Olivier DelacrétazEditorial
La Nation n° 2042 15 avril 2016

M. Philippe Barraud dénonce l’absence de débat de fond sur l’islam et l’immigration musulmane1. De fait, on ne parle jamais, par exemple, des limites objectives de notre capacité d’accueil. On reconnaît certes que «nous ne pouvons pas accueillir toute la misère du monde». Mais la formule est toute rhétorique, puisqu’on ne nous donne pas les critères quantitatifs et qualitatifs qui permettraient de juger que nos limites sont atteintes.

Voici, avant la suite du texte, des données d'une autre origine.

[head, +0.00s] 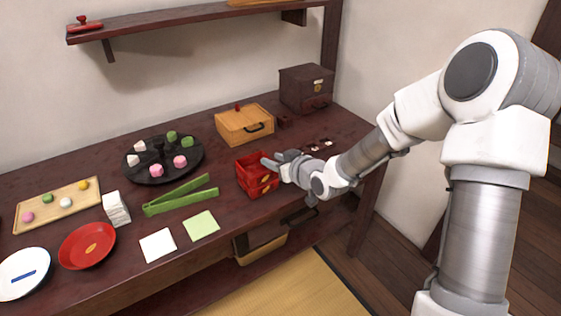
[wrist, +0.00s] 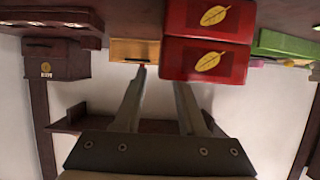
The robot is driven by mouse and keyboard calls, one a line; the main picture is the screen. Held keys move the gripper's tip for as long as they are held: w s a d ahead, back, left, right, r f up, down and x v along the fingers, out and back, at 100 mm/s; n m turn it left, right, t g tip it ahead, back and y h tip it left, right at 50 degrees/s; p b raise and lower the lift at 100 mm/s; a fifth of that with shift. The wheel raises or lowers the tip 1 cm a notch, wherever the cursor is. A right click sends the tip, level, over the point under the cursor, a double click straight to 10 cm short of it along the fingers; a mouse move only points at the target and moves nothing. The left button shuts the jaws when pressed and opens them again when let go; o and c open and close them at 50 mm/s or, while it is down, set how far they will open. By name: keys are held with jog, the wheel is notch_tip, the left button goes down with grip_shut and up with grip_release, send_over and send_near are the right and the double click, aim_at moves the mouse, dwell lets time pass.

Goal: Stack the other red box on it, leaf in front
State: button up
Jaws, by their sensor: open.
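Two red boxes stand one on the other near the table's front edge: the upper red box (head: 249,163) and the lower red box (head: 262,190). The wrist view looks upside down, with the upper box (wrist: 180,60) below the lower box (wrist: 180,17). Each front face carries a gold leaf, and the sides look roughly in line. My gripper (head: 271,159) is open at the upper box's right side, near its rim. In the wrist view its fingers (wrist: 158,75) hold nothing; one tip is close to the upper box's corner. I cannot tell if they touch.
A wooden box (head: 240,128) with a red knob and a dark drawer chest (head: 305,90) stand behind. Green tongs (head: 180,197), a black sweets tray (head: 150,176) and paper squares (head: 158,245) lie left. A wall shelf (head: 190,18) hangs above.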

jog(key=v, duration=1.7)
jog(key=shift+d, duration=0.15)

«Nous sommes assez riches pour que cette question ne se pose pas», entend- on dire. Outre que cela se discute, c’est nier les problèmes psychologiques, moraux, culturels et religieux que suscite ce flux indéfini. Nous ne parlons pas ici des clandestins, des délinquants et des terroristes «radicalisés», voire «hyper- radicalisés» (ça doit être quelque chose!). Nous parlons de la masse des musulmans ordinaires, «modérés»2, comme on dit. Dès que leur population est assez nombreuse, suivant une tendance naturelle à toute minorité, ils se constituent en communauté distincte, refusant l’assimilation et perpétuant leur manière de vivre, en privé d’abord, puis en l’étendant progressivement à la sphère publique.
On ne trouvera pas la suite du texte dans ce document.